[start EXERCISE MATERIALS]
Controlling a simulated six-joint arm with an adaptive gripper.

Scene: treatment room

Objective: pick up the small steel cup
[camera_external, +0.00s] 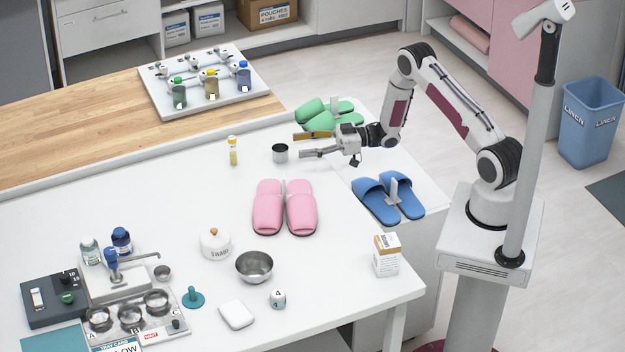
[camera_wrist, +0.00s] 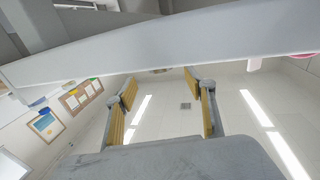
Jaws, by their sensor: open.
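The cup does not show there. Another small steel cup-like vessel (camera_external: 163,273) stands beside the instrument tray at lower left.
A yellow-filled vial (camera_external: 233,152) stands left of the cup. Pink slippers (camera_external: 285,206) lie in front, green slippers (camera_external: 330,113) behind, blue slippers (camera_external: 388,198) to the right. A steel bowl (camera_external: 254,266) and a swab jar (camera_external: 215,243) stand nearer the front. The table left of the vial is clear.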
[end EXERCISE MATERIALS]
[start EXERCISE MATERIALS]
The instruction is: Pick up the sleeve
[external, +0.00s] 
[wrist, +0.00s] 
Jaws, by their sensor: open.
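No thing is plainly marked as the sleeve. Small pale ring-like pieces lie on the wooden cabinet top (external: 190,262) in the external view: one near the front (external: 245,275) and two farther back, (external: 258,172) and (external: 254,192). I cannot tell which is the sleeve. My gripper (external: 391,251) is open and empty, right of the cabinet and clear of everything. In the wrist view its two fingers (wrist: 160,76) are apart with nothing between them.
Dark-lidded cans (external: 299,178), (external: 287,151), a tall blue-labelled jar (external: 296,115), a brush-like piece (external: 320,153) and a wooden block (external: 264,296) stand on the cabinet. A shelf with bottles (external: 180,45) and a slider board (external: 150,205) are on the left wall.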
[end EXERCISE MATERIALS]
» **WORK INSTRUCTIONS**: Repeat only the lines running from "Controlling a simulated" to "[camera_wrist, +0.00s]", ends included, and leave the pictures out.

» **EXPECTED ANSWER**:
Controlling a simulated six-joint arm with an adaptive gripper.

Scene: treatment room

Objective: pick up the small steel cup
[camera_external, +0.00s] 
[camera_wrist, +0.00s] 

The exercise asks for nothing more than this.